Task to complete:
Output each entry below as it stands, leaving out every picture.

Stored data
■ ■ ■ ■
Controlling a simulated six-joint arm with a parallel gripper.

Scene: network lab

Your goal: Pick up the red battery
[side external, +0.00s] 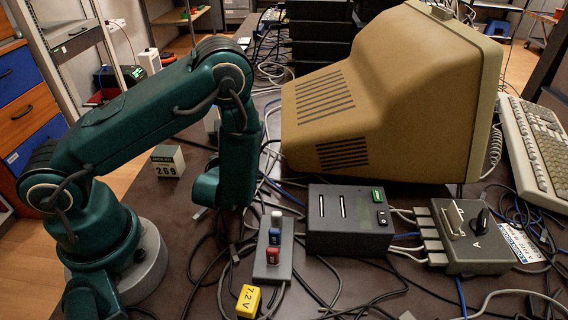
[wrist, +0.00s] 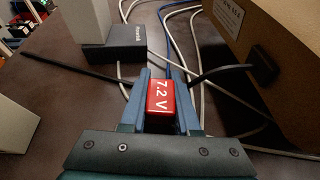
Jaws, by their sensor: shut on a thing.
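The red battery (wrist: 161,98), marked 7.2 V, is in the wrist view between the fingers of my gripper (wrist: 163,84). The fingers are shut on its two sides. In the side view my gripper (side external: 203,200) points down over the dark table, left of the monitor. The red battery cannot be made out there; the arm seems to hide it. I cannot tell whether the battery touches the table.
A yellow 7.2 V battery (side external: 248,301) lies at the front. Behind it stand a strip with coloured rockers (side external: 272,262), a slotted dark box (side external: 348,238) and a grey switch box (side external: 478,255). A beige monitor (side external: 375,95) fills the back. Loose cables cross the table. A numbered block (side external: 168,161) stands left.

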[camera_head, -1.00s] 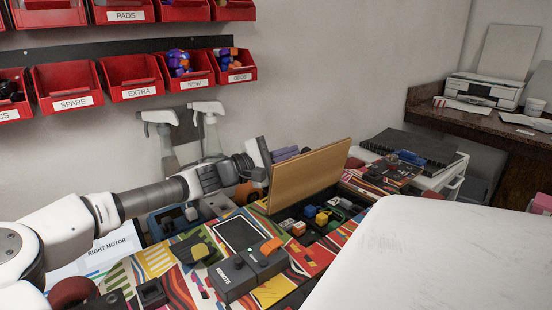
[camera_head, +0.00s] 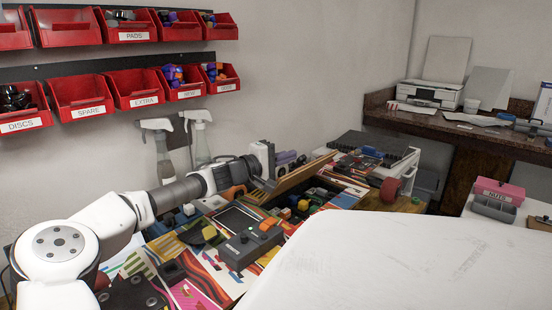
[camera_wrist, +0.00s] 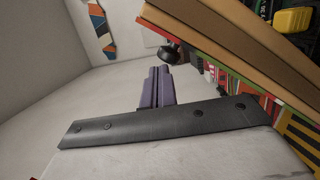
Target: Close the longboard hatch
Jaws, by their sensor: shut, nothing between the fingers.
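The longboard hatch (camera_head: 303,174) is a wooden lid on the colourful patterned board. It is partly open, tilted at a low angle above a compartment (camera_head: 322,190) holding small coloured blocks. In the wrist view the hatch (camera_wrist: 235,50) crosses the top right as a thick wooden panel. My gripper (camera_head: 292,157) is just behind the hatch in the head view. Its two purple fingers also show in the wrist view (camera_wrist: 158,72), side by side, shut and empty, below and left of the panel. I cannot tell whether they touch it.
A grey remote (camera_head: 250,243) and a dark screen lie on the board in front of the hatch. Spray bottles (camera_head: 198,135) hang behind my arm, and red bins line the wall. A black case (camera_head: 375,148) stands beyond. A large white surface fills the front right.

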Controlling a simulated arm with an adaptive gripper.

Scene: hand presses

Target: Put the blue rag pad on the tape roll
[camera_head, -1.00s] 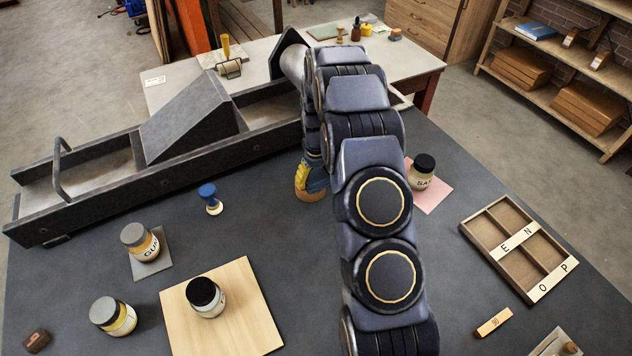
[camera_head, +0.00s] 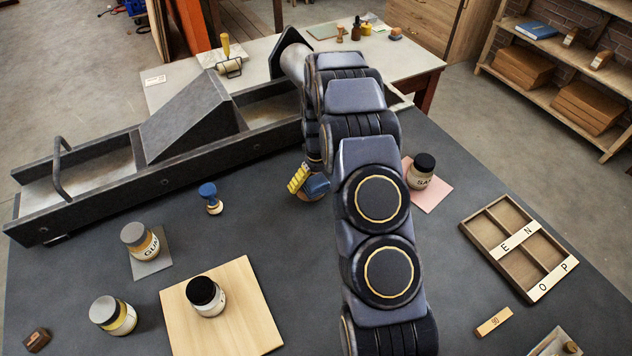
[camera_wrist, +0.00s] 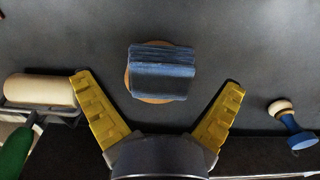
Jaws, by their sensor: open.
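The blue rag pad (camera_wrist: 162,70) lies over the tape roll (camera_wrist: 148,99) in the wrist view. The roll's round tan edge shows around the pad's sides and below it. In the head view the pad (camera_head: 317,186) shows partly behind my arm, with little of the roll visible. My gripper (camera_wrist: 160,92) is open, its two yellow fingers spread wide below and to either side of the pad, apart from it. In the head view one yellow finger shows left of the pad.
A cream roller (camera_wrist: 38,90) with a green handle lies left in the wrist view. A blue stamp (camera_head: 211,199) stands left of my gripper in the head view. The long press bed (camera_head: 150,180) runs behind. Dark tabletop is clear in front of the pad.

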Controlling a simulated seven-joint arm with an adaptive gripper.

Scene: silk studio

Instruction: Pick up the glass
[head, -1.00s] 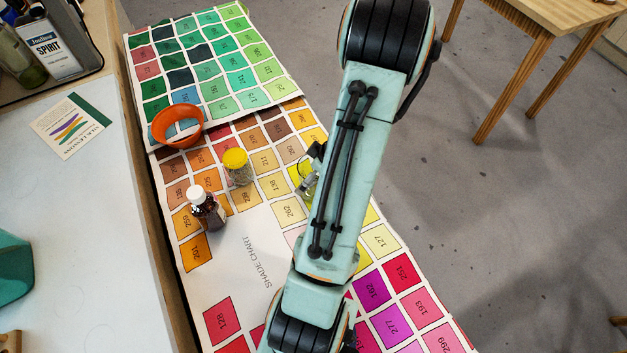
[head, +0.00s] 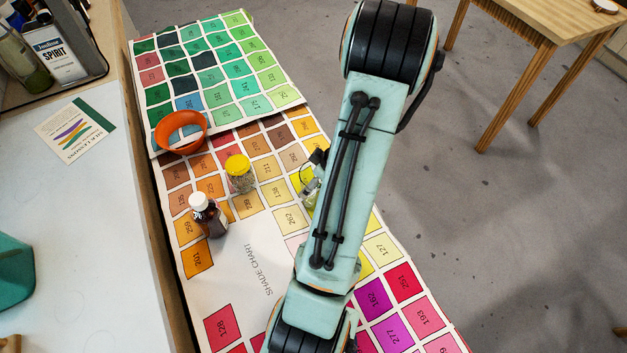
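A clear glass (head: 309,187) shows in part on the shade chart, just left of my arm's long link. The link hides its right side. A small dark part of my gripper (head: 318,157) shows at the link's left edge, close to the glass. The rest of my gripper and its fingertips are hidden behind the link. I cannot tell whether it touches the glass or whether the fingers are open.
A yellow-lidded jar (head: 239,173), a white-capped brown bottle (head: 208,215) and an orange bowl (head: 181,131) stand on the shade chart (head: 245,262) to the left. A wooden table (head: 535,25) stands at the upper right.

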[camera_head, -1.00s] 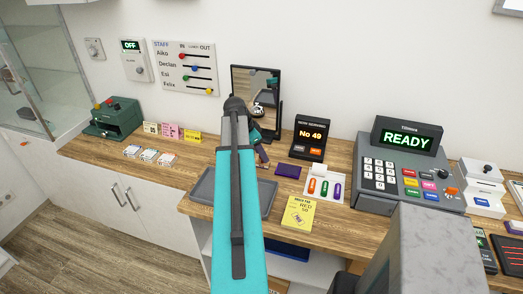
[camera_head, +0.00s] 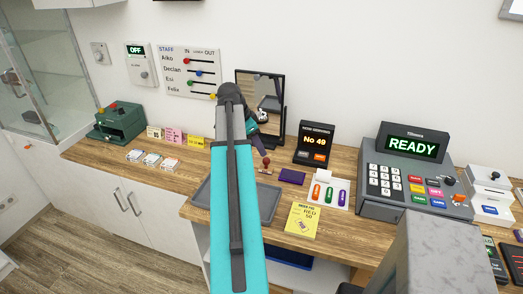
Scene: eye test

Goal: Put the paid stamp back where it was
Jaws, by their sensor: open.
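The paid stamp, taken to be the small stamp with a red-brown knob (camera_head: 266,162), stands upright on the wooden counter, just left of the purple pad (camera_head: 291,177). My gripper (camera_head: 266,145) is just above and behind the stamp in the picture, pointing down in front of the mirror. It is open, and the stamp stands apart from it. My teal arm hides part of the gripper and the counter to its left.
A grey tray (camera_head: 200,204) lies partly behind my arm. The "No 49" display (camera_head: 315,144), a rack of coloured pieces (camera_head: 329,191), a yellow card (camera_head: 302,220) and the register (camera_head: 408,180) stand to the right. The mirror (camera_head: 273,92) rises behind the gripper.

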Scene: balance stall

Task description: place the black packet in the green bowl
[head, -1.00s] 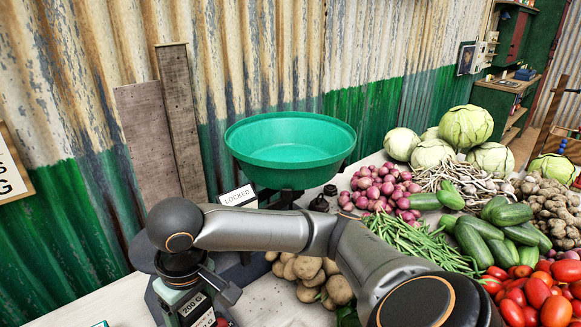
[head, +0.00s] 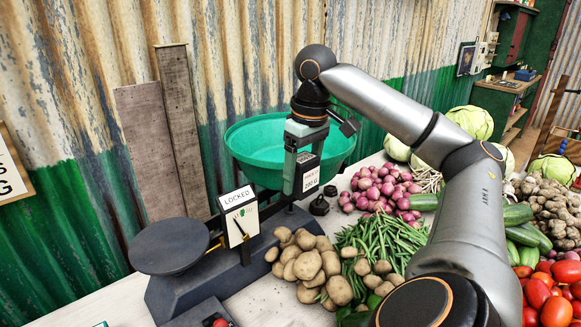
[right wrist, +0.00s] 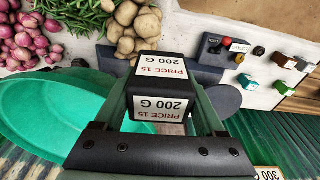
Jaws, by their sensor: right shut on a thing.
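The black packet (head: 309,176) with a white "200 G" label is held in my right gripper (head: 304,170), which points down. In the head view it overlaps the front right wall of the green bowl (head: 258,140). The right wrist view shows the packet (right wrist: 158,72) between the two fingers (right wrist: 160,108), with its labels facing the camera. There the green bowl (right wrist: 35,112) lies to the left of the packet and partly behind it. I cannot tell whether the packet is over the rim or just in front of it. The bowl's visible inside is empty. My left gripper is out of view.
The scale (head: 190,280) has a "LOCKED" sign (head: 238,214) and a dark flat pan (head: 168,246) at left. A small black weight (head: 319,206) stands near the bowl. Potatoes (head: 308,265), beans (head: 385,240) and onions (head: 380,187) crowd the counter to the right.

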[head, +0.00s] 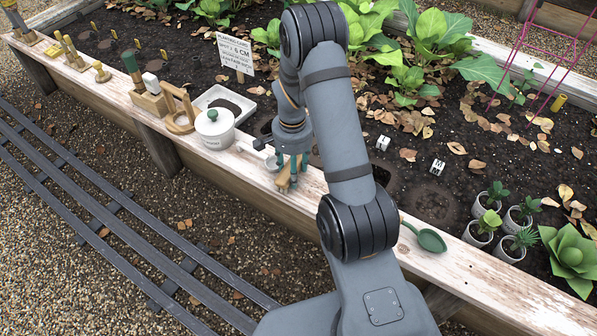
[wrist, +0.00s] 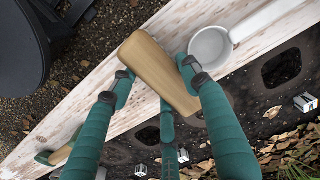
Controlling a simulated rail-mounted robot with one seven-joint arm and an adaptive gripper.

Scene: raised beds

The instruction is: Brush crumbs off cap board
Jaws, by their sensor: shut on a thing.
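The cap board (head: 465,272) is the pale, worn plank along the near edge of the raised bed; it also shows in the wrist view (wrist: 110,62). My gripper (head: 290,166) is over the board with its teal fingers closed around a wooden block-like tool, apparently the brush (head: 284,181). In the wrist view my gripper (wrist: 155,85) has fingers on both sides of the brush's wooden body (wrist: 150,62). Its bristles are hidden. I cannot tell whether it touches the board. Separate crumbs are too small to make out with certainty.
A white scoop or cup (wrist: 209,47) is close beside the brush. A lidded white pot (head: 214,130) and wooden stand (head: 180,112) are to the left on the board. A green scoop (head: 425,238) and potted seedlings (head: 484,228) are to the right. Dark soil lies behind.

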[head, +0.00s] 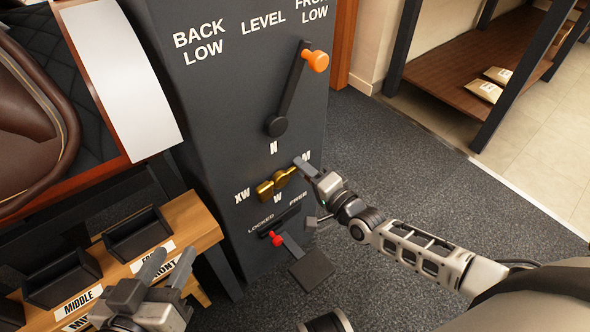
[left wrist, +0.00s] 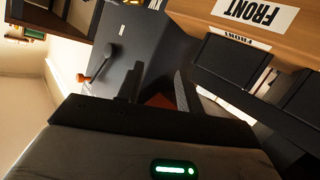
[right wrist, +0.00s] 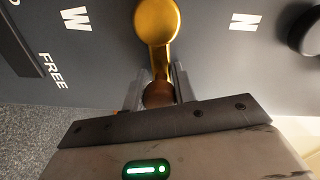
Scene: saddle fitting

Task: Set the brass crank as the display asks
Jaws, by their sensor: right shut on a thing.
■ ■ ■ ■
Exercise response:
Controlling a simulated six-joint arm with a parallel gripper.

Scene: network lab

Your goal: Pick up the red battery
[side external, +0.00s] 
[wrist, +0.00s] 
Jaws, by their sensor: shut on a thing.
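The red battery (wrist: 161,98), marked 7.2 V, is in the wrist view between the fingers of my gripper (wrist: 163,84). The fingers are shut on its two sides. In the side view my gripper (side external: 203,200) points down over the dark table, left of the monitor. The red battery cannot be made out there; the arm seems to hide it. I cannot tell whether the battery touches the table.
A yellow 7.2 V battery (side external: 248,301) lies at the front. Behind it stand a strip with coloured rockers (side external: 272,262), a slotted dark box (side external: 348,238) and a grey switch box (side external: 478,255). A beige monitor (side external: 375,95) fills the back. Loose cables cross the table. A numbered block (side external: 168,161) stands left.

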[camera_head, -1.00s] 
[camera_head, +0.00s] 
[camera_wrist, +0.00s] 
Target: Close the longboard hatch
Jaws, by their sensor: shut, nothing between the fingers.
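The longboard hatch (camera_head: 303,174) is a wooden lid on the colourful patterned board. It is partly open, tilted at a low angle above a compartment (camera_head: 322,190) holding small coloured blocks. In the wrist view the hatch (camera_wrist: 235,50) crosses the top right as a thick wooden panel. My gripper (camera_head: 292,157) is just behind the hatch in the head view. Its two purple fingers also show in the wrist view (camera_wrist: 158,72), side by side, shut and empty, below and left of the panel. I cannot tell whether they touch it.
A grey remote (camera_head: 250,243) and a dark screen lie on the board in front of the hatch. Spray bottles (camera_head: 198,135) hang behind my arm, and red bins line the wall. A black case (camera_head: 375,148) stands beyond. A large white surface fills the front right.

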Controlling a simulated arm with an adaptive gripper.

Scene: hand presses

Target: Put the blue rag pad on the tape roll
[camera_head, -1.00s] 
[camera_head, +0.00s] 
[camera_wrist, +0.00s] 
Jaws, by their sensor: open.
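The blue rag pad (camera_wrist: 162,70) lies over the tape roll (camera_wrist: 148,99) in the wrist view. The roll's round tan edge shows around the pad's sides and below it. In the head view the pad (camera_head: 317,186) shows partly behind my arm, with little of the roll visible. My gripper (camera_wrist: 160,92) is open, its two yellow fingers spread wide below and to either side of the pad, apart from it. In the head view one yellow finger shows left of the pad.
A cream roller (camera_wrist: 38,90) with a green handle lies left in the wrist view. A blue stamp (camera_head: 211,199) stands left of my gripper in the head view. The long press bed (camera_head: 150,180) runs behind. Dark tabletop is clear in front of the pad.

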Controlling a simulated seven-joint arm with an adaptive gripper.

Scene: silk studio

Instruction: Pick up the glass
[head, -1.00s] 
[head, +0.00s] 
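A clear glass (head: 309,187) shows in part on the shade chart, just left of my arm's long link. The link hides its right side. A small dark part of my gripper (head: 318,157) shows at the link's left edge, close to the glass. The rest of my gripper and its fingertips are hidden behind the link. I cannot tell whether it touches the glass or whether the fingers are open.
A yellow-lidded jar (head: 239,173), a white-capped brown bottle (head: 208,215) and an orange bowl (head: 181,131) stand on the shade chart (head: 245,262) to the left. A wooden table (head: 535,25) stands at the upper right.

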[camera_head, -1.00s] 
[camera_head, +0.00s] 
Scene: eye test

Goal: Put the paid stamp back where it was
Jaws, by their sensor: open.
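The paid stamp, taken to be the small stamp with a red-brown knob (camera_head: 266,162), stands upright on the wooden counter, just left of the purple pad (camera_head: 291,177). My gripper (camera_head: 266,145) is just above and behind the stamp in the picture, pointing down in front of the mirror. It is open, and the stamp stands apart from it. My teal arm hides part of the gripper and the counter to its left.
A grey tray (camera_head: 200,204) lies partly behind my arm. The "No 49" display (camera_head: 315,144), a rack of coloured pieces (camera_head: 329,191), a yellow card (camera_head: 302,220) and the register (camera_head: 408,180) stand to the right. The mirror (camera_head: 273,92) rises behind the gripper.

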Scene: balance stall

Task description: place the black packet in the green bowl
[head, -1.00s] 
[head, +0.00s] 
[right wrist, +0.00s] 
Jaws, by their sensor: right shut on a thing.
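The black packet (head: 309,176) with a white "200 G" label is held in my right gripper (head: 304,170), which points down. In the head view it overlaps the front right wall of the green bowl (head: 258,140). The right wrist view shows the packet (right wrist: 158,72) between the two fingers (right wrist: 160,108), with its labels facing the camera. There the green bowl (right wrist: 35,112) lies to the left of the packet and partly behind it. I cannot tell whether the packet is over the rim or just in front of it. The bowl's visible inside is empty. My left gripper is out of view.
The scale (head: 190,280) has a "LOCKED" sign (head: 238,214) and a dark flat pan (head: 168,246) at left. A small black weight (head: 319,206) stands near the bowl. Potatoes (head: 308,265), beans (head: 385,240) and onions (head: 380,187) crowd the counter to the right.

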[head, +0.00s] 
[wrist, +0.00s] 
Controlling a simulated rail-mounted robot with one seven-joint arm and an adaptive gripper.

Scene: raised beds

The instruction is: Brush crumbs off cap board
Jaws, by their sensor: shut on a thing.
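The cap board (head: 465,272) is the pale, worn plank along the near edge of the raised bed; it also shows in the wrist view (wrist: 110,62). My gripper (head: 290,166) is over the board with its teal fingers closed around a wooden block-like tool, apparently the brush (head: 284,181). In the wrist view my gripper (wrist: 155,85) has fingers on both sides of the brush's wooden body (wrist: 150,62). Its bristles are hidden. I cannot tell whether it touches the board. Separate crumbs are too small to make out with certainty.
A white scoop or cup (wrist: 209,47) is close beside the brush. A lidded white pot (head: 214,130) and wooden stand (head: 180,112) are to the left on the board. A green scoop (head: 425,238) and potted seedlings (head: 484,228) are to the right. Dark soil lies behind.

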[head, +0.00s] 
[left wrist, +0.00s] 
[right wrist, +0.00s] 
Scene: saddle fitting

Task: Set the brass crank as the display asks
Jaws, by their sensor: right shut on a thing.

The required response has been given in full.